Cutting for StoneCutting for Stone by Abraham Verghese
My rating: 4 of 5 stars

This was an interesting novel from an author I’ve not heard of before. I’m not sure how much I enjoyed it. It took me until I was over a third of the way through the book to warm to the characters and feel any empathy towards them. But once I did I found I liked their company and looked forward to each opportunity to sit down and be with them.

Part of me wonders if I didn’t feel so at home initially because most of the book is set in Ethiopia – a country of which I have no real knowledge or heart for.

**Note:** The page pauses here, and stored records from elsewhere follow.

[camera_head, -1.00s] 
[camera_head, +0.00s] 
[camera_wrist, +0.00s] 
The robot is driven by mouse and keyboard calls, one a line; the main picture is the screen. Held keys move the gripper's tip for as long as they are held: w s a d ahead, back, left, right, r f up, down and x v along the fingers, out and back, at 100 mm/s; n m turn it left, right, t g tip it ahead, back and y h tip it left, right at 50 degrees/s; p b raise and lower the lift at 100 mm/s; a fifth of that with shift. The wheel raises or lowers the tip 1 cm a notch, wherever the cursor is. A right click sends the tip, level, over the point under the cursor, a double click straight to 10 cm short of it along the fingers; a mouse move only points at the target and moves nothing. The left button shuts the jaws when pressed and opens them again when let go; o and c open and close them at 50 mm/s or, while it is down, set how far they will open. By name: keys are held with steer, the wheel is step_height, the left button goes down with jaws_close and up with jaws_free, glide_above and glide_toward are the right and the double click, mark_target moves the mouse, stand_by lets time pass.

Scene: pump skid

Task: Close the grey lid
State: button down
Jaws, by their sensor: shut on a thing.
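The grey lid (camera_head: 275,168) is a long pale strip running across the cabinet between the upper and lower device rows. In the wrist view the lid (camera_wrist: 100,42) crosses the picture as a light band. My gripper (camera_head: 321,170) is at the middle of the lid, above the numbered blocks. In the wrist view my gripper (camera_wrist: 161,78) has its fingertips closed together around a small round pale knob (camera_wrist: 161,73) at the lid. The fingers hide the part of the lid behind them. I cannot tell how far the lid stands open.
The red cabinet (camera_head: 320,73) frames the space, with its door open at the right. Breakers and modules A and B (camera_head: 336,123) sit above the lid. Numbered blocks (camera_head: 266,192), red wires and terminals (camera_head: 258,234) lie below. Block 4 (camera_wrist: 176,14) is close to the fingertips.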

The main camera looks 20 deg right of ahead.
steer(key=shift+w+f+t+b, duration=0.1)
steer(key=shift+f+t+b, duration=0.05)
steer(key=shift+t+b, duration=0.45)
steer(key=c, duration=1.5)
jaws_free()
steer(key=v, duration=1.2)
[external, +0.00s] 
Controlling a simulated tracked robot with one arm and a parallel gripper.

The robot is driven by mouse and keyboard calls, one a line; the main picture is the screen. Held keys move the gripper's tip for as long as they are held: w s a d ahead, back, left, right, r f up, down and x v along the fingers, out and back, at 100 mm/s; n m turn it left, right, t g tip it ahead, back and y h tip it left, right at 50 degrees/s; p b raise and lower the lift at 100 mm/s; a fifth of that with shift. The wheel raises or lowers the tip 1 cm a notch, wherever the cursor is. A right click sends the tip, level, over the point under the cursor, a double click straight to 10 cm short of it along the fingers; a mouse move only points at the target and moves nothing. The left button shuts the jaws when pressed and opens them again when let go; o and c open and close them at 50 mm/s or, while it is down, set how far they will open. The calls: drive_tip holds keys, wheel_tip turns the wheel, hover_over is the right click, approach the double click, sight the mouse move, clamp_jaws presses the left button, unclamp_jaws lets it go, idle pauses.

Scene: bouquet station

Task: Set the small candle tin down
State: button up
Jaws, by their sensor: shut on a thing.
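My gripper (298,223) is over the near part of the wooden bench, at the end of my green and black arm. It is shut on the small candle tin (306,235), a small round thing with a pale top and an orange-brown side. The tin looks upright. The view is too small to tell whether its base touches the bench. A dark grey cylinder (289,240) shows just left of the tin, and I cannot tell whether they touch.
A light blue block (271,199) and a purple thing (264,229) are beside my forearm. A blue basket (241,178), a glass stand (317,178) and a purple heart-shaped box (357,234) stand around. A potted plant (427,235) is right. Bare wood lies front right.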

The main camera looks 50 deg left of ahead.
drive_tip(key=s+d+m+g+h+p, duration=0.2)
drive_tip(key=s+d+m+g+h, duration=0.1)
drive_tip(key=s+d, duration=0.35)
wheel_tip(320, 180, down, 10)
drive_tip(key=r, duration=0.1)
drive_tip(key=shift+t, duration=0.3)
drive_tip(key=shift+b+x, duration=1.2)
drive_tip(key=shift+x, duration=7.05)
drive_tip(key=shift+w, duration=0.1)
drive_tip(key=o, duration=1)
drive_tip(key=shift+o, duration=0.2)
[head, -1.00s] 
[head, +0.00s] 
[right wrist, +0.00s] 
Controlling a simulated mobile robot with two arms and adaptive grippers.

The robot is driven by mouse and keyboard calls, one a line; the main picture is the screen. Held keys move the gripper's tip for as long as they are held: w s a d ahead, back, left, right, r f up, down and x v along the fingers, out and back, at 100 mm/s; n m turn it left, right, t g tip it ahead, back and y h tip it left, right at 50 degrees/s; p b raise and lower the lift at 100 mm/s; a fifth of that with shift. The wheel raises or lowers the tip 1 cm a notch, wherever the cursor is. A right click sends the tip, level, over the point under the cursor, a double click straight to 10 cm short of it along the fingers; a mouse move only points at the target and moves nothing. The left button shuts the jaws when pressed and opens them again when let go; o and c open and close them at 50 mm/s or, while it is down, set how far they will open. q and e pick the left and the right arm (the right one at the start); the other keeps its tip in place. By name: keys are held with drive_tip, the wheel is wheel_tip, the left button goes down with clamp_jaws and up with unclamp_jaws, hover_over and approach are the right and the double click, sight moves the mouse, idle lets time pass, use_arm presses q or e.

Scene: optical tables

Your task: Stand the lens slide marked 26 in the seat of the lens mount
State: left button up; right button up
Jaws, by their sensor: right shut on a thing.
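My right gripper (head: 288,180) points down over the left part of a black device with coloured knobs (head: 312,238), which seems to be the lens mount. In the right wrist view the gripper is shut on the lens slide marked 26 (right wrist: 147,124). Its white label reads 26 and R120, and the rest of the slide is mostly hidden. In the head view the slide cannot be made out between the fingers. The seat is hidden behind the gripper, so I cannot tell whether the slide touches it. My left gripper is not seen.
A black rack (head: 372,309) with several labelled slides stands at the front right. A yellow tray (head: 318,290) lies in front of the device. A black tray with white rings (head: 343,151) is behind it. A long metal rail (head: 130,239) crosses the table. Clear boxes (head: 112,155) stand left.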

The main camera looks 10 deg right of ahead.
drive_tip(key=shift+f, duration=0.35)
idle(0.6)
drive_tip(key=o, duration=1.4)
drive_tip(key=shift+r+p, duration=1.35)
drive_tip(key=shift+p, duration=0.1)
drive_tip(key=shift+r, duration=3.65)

Part of me wonders if I warmed to some of the characters because they were Indian – for exactly the opposite reasons.

What I can say, for certain, is that I didn’t enjoy the ending. I know it is in vogue now not to bring plots to nice (and so, trite) endings but even so, Verghese does bring closure of sorts, and at times manages to be quite predictable with it, but it is not a closure fitting the nature of the book. I came away dissatisfied and feeling a little cheated.

That said, I didn’t feel as though my time had been wasted. This book made me ask the right questions, to ponder what it means to be alive, the nature of love, of loyalty, of what it means to lose and what true devotion might look like. Good books make you ask these sorts of questions; so this is undoubtedly one of those.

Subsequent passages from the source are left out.